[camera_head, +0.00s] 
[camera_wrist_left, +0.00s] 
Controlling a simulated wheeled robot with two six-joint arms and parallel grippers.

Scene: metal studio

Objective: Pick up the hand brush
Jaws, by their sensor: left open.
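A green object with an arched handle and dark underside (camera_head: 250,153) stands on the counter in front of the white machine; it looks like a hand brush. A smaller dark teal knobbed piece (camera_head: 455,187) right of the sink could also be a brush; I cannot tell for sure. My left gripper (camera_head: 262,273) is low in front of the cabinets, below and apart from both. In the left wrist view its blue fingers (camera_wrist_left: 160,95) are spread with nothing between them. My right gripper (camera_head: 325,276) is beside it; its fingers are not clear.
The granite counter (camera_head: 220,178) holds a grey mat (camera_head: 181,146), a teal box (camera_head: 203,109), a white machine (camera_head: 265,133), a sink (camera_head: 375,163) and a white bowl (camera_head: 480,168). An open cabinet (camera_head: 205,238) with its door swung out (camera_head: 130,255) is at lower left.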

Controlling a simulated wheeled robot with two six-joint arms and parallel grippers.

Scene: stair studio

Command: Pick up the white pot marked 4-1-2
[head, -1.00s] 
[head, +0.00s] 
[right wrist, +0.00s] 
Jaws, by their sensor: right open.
━━━━━━━━━━
From the line containing "[head, +0.00s]" through the closing line of the material above, return every line exactly and omit all others.

Solved problem:
[head, +0.00s] 
[right wrist, +0.00s] 
Jaws, by their sensor: right open.

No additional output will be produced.